TASK GOAL:
Without the pictures, write out all the lines below exactly as they appear.

++++ DATA PROVIDED

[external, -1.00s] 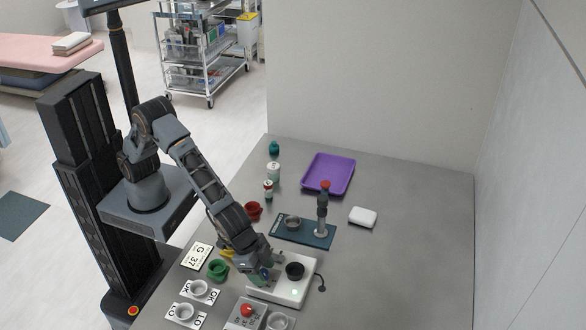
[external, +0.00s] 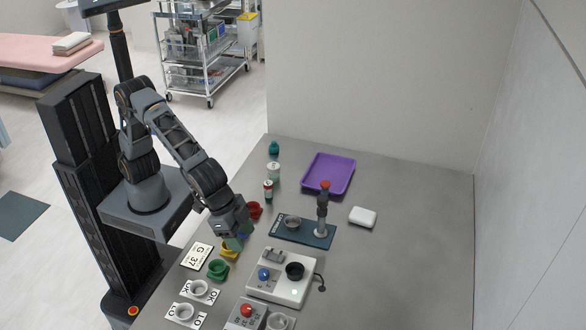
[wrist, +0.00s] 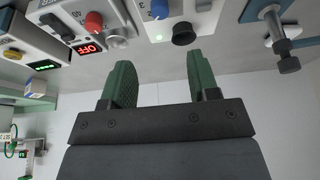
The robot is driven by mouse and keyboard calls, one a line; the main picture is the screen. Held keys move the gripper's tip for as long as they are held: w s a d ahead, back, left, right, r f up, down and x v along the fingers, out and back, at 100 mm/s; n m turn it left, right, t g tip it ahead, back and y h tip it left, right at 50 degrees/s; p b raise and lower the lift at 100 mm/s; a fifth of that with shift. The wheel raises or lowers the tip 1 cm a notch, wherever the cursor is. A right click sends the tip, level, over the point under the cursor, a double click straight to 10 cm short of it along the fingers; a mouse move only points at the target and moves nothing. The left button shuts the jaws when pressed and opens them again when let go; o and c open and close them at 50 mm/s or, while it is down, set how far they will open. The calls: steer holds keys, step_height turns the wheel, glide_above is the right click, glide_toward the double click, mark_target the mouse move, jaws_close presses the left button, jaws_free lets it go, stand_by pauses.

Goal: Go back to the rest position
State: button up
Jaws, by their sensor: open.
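My gripper (external: 238,240) is in the external view above the table's left edge, close to the yellow cup and the red cup. In the wrist view its two green fingers (wrist: 158,84) stand wide apart with nothing between them. My arm is bent and reaches down from its column at the left. Below the gripper in the external view is a white device (external: 284,280) with a blue knob (external: 264,274) and a black round cup (external: 295,271). The blue knob also shows in the wrist view (wrist: 160,10).
A yellow cup (external: 229,250), green cup (external: 218,269) and red cup (external: 254,210) stand near the left edge. A dark stand (external: 322,210) with a red top rises mid-table. A purple tray (external: 329,173) lies farther back. The table's right side is clear.

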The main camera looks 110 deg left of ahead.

++++++++

RIGHT ANSWER:
[external, -1.00s] 
[external, +0.00s] 
[wrist, +0.00s] 
The robot is driven by mouse and keyboard calls, one a line; the main picture is the screen. Held keys move the gripper's tip for as long as they are held: w s a d ahead, back, left, right, r f up, down and x v along the fingers, out and back, at 100 mm/s; n m turn it left, right, t g tip it ahead, back and y h tip it left, right at 50 degrees/s; p b raise and lower the lift at 100 mm/s; a fifth of that with shift. The wheel raises or lowers the tip 1 cm a notch, wherever the cursor is. A right click sends the tip, level, over the point under the cursor, a double click straight to 10 cm short of it along the fingers; a mouse move only points at the target and moves nothing. The left button shuts the jaws when pressed and opens them again when let go; o and c open and close them at 50 mm/s or, while it is down, set how far they will open. The calls: steer holds keys, step_height turns the wheel, glide_above is the right click, glide_toward the double click, mark_target the mouse move, jaws_close presses the left button, jaws_free lets it go, stand_by pauses.

Goal: Go back to the rest position
State: button up
Jaws, by their sensor: open.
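My gripper (external: 238,240) is in the external view above the table's left edge, close to the yellow cup and the red cup. In the wrist view its two green fingers (wrist: 158,84) stand wide apart with nothing between them. My arm is bent and reaches down from its column at the left. Below the gripper in the external view is a white device (external: 284,280) with a blue knob (external: 264,274) and a black round cup (external: 295,271). The blue knob also shows in the wrist view (wrist: 160,10).
A yellow cup (external: 229,250), green cup (external: 218,269) and red cup (external: 254,210) stand near the left edge. A dark stand (external: 322,210) with a red top rises mid-table. A purple tray (external: 329,173) lies farther back. The table's right side is clear.

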The main camera looks 110 deg left of ahead.

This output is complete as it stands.